By scanning the environment outside of the project itself, the project manager can identify business drivers that, when combined with the technical drivers, will help the team decide which direction to go when confronted with a fork in the road. The rest of the project team is focused internally. From their internal focus, the team will drive change from a technical perspective. The project manager should balance those technical inputs with the corresponding external influences. If she doesn’t do this, the project risks falling out of alignment with the business objectives.

Rather than waiting for some unexpected, external event to come crashing down on the project, the project manager should actively search the external environment for such events. Just as individuals may bring technical issues and information to the rest of the team for discussion and consideration, the project manager should bring external business information back to the team so that they can evaluate its impact on their work.

Agile Strategy Add value to the team and gain credibility by bringing relative, external information to the table so it can be discussed along with the technical elements surfaced by other team members.

If the project manager is not a technical expert, it is even more important to look outward for valuable information that may affect the project. In an agile environment, the project manager is rarely handed formal authority over the team. She must establish her own credibility to successfully lead the team. In this situation, a surefire way to lose credibility is for the project manager to challenge technical experts on technical issues. On the other hand, a way to gain credibility is to trust that team members know what they’re doing, while bringing them additional, valuable information from outside of the project that complements their own information.

You may ask, “With all this looking outside the project, who’s watching the plan?” The answer is: You are. It’s just that you’ll spend less energy focused on driving the original plan and more energy on facilitating the changes that will get you to your final destination. I realize that there are only so many hours in the day. Surveying the external environment, in addition to watching the internals of the project, may be overload. This leads me into the discussion of the agile project management infrastructure, which is a topic discussed in further detail in Chapter 10. In essence, an agile PM infrastructure is a concise toolkit geared toward efficiently managing the relevant internals of project execution, thus freeing up much of the project manager’s time to focus externally.

Tracking External Trends and Variances

An interesting dynamic of having an external view is that, when it expands your perspective of the project, it leads you to monitor untraditional metrics as barometers of project progress. In classic PM, the project manager usually monitors variance to the internal elements of schedule, scope, and cost to judge project success. However, in an agile project, monitoring variance to the plan may be a futile exercise. As project managers, we want to facilitate the correct course changes necessary for project success. Making the actual course-change decisions is probably driven by both technical needs and external events, and you must consider both. Since these decisions are influenced by external events, you’ll need to monitor variances and trends in these events (see Figure 5-2).

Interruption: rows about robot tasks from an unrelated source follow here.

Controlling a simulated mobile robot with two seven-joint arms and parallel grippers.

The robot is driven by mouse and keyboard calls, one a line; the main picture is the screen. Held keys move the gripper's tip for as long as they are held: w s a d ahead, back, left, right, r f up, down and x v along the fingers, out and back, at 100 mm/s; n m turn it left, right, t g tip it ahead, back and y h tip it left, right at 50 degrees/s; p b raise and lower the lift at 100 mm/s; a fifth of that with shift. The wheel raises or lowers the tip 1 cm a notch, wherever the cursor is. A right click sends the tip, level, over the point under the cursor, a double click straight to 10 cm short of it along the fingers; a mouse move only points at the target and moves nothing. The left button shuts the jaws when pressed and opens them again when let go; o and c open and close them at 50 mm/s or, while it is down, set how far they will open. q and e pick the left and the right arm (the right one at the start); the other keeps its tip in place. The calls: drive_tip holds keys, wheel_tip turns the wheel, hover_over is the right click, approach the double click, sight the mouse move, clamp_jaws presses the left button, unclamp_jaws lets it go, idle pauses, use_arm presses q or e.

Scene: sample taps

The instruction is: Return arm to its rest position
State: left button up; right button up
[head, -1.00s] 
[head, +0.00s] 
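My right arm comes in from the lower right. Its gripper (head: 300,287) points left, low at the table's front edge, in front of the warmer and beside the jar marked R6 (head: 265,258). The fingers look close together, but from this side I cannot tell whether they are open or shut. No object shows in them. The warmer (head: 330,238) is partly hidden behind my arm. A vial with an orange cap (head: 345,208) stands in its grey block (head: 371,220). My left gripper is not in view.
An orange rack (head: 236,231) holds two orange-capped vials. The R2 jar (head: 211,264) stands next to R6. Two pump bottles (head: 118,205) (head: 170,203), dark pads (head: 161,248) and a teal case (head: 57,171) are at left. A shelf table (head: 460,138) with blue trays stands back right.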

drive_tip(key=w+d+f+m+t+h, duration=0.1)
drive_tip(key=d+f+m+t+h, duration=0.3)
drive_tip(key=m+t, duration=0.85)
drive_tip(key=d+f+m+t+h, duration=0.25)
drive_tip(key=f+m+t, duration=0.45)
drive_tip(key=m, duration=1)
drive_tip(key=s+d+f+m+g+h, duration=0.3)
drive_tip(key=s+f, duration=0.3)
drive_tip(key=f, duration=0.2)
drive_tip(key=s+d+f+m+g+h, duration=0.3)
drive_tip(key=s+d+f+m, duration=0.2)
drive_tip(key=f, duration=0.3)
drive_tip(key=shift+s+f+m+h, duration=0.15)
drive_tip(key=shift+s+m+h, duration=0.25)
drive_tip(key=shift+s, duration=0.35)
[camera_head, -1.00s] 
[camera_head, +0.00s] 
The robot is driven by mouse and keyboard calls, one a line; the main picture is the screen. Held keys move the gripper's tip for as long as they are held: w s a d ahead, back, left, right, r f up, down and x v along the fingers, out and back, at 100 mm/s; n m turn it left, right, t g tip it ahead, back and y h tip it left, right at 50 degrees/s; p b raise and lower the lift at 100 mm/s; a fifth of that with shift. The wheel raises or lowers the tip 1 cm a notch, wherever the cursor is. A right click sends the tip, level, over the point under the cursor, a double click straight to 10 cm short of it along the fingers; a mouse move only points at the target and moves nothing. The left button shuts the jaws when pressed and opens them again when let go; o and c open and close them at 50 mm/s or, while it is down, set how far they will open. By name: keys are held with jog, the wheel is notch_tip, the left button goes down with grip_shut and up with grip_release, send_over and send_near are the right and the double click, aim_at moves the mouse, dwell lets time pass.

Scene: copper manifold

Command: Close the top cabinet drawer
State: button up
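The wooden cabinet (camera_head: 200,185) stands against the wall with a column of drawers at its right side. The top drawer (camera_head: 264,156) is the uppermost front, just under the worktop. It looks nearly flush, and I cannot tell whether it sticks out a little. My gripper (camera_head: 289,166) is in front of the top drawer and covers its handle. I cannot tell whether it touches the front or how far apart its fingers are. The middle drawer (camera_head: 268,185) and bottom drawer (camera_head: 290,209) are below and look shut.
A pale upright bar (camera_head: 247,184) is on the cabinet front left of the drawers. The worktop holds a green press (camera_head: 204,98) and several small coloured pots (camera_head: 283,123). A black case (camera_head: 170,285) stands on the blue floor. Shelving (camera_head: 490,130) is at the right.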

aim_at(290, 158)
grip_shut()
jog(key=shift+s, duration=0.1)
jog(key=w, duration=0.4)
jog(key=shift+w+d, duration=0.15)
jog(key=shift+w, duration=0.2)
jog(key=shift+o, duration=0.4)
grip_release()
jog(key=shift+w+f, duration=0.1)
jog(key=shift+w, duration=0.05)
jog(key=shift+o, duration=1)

Figure 5-2: Trends and variances monitored by the project manager in an agile versus classic environment.

By monitoring the trends in external business influencers, the project manager and team are better able to make the decisions that will keep their project aligned with the true business needs. It is in these tactical project decisions that the integration of the project and the business really pays off.

Agile Strategy Track trends of key external influencers, as well as variances from what is expected, and you will move from being reactive to proactive.

The Project Manager as Facilitator and Leader

In the agile environment, the project manager is more of a facilitator than a manager. She must rely on her influencing skills, rather than on formal authority, to get things done. Oftentimes, she (the project manager) is a peer to the individual team members in the organizational pecking order. Acting as a facilitator is nonthreatening to peers, whereas acting as a manager (i.e., giving orders) can be perceived as overstepping her bounds, making it more difficult to establish herself with the team. As her credibility is established, the project manager may evolve into a coach and sounding board for second opinions. Once this happens, the team will be discussing technical obstacles with the project manager instead of withholding them from the taskmaster. As the project manager increasingly becomes the melting pot for project information (both internal and external), she may soon find herself in the enviable position of project leader.

Agile Strategy Act as more of a facilitator than a manager. Not only is this approach nonthreatening and less confrontational, it will help you establish yourself with the team so that you evolve into its leader.

The road to establishing leadership in an agile environment is a tricky one. Rarely will the project manager have formal authority over the project team. She may have the “project manager” title bestowed upon her, but like other individual contributors on the team, she must prove her worth. The key difference between the project manager and other individual contributors is that there is an implicit assumption that the project manager role is that of a leader. So, while it is relatively straightforward to prove your worth in a technical role, this isn’t the case when trying to prove your worth in a leadership role. When you’re working in an innovative environment filled with top performers, ideas, and energy, the ability to facilitate the distillation and analysis of large amounts of information into a usable form that everyone can agree on is extremely valuable. Once you show the team that you can help them make sense out of chaos, you will be taking a large step toward becoming the team leader.

Agile Strategy Distill the reams of technical and business project data into usable information. You will not only add immense value, but you will also gain credibility with the team by performing a difficult task that doesn’t clearly fall under anyone else’s domain.

Alignment and Channeling

Despite a lack of formal authority, the agile project manager must still be able to direct the project and the team. There are still some necessary aspects of the classic, planning-and-control line of attack, but the agile project manager must take a softer approach (see Figure 5-3). Instead of driving compliance to a potentially outdated plan, she must keep the project aligned with the changing project environment. The agile project manager is like an information manifold that takes in technical and business information from many sources, organizes and reconciles it, and then channels it to the appropriate team members and sponsors. I’ve heard many project managers lament that they wish they were making more technical contributions to the project. This is a noble thought, but rather than spending time trying to make technical contributions, or reverting back to the classic project management control methods, you should be tuning up your manifold. The constant change involved in an agile project requires an information manifold that is constantly pulling in new information, digesting it, analyzing it, and distributing it to the right people. This is perhaps the single most valuable contribution an agile project manager can make during the execution phase of a project.